Con el tiempo, las ultrasociedades evolucionaban cada vez hacia mejores instituciones que mantuviesen la paz y el orden (…) Las instituciones, sin embargo, son solo parte de la historia. Igualmente importantes son los valores que mantienen la mayoría de la población

  Debemos ser, por tanto, realistas, acerca de las posibilidades de manipular los instintos de sociabilidad humana para el bien común. Debemos estudiar la experiencia psicológica en sus repercusiones sociales y ver desde este punto de vista cuál ha sido el registro histórico.

   Si queremos hacer uso de las estructuras estratégicas de mejora social que son propias de la condición humana, entonces debemos librarnos de ciertos prejuicios propios de nuestra cultura actual. Alcanzar el bien común solo es posible si los individuos están privadamente motivados para actuar de una forma determinada, con independencia del adoctrinamiento “cívico” acerca de lo que está bien o mal hecho. Tal tipo de adoctrinamiento tiene poco efecto en comparación con las pulsiones altamente emocionales de las ideologías de masas (religiones, en particular, pero no solamente).

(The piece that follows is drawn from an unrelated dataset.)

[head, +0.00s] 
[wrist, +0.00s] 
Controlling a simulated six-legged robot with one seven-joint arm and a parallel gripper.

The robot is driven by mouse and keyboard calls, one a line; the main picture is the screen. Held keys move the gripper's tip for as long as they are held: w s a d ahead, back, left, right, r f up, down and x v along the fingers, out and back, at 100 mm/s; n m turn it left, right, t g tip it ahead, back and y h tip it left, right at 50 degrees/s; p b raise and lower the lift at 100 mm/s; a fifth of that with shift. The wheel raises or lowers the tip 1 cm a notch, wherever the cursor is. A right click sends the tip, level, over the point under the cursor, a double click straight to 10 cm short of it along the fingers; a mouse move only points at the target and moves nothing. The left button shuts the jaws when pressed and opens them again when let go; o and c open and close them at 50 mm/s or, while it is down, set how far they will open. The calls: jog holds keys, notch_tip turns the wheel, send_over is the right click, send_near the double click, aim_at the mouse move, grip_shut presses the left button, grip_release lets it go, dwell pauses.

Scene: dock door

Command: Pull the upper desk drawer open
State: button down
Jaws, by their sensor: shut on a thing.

   Hemos de utilizar los recursos racionales de los que nos informa la ciencia social a fin de lograr que los individuos se vean motivados privada y emocionalmente para actuar por el bien común de forma cada vez más efectiva. Lo que un charlatán religioso o un demagogo político pueden lograr a fin de movilizar la acción del individuo en una estructura de acción social efectiva también debería estar al alcance de un planteamiento de contenido humanista racional, honesto y universalmente comunicable. Hay que ser racional a la hora de utilizar para el bien común nuestra propia irracionalidad.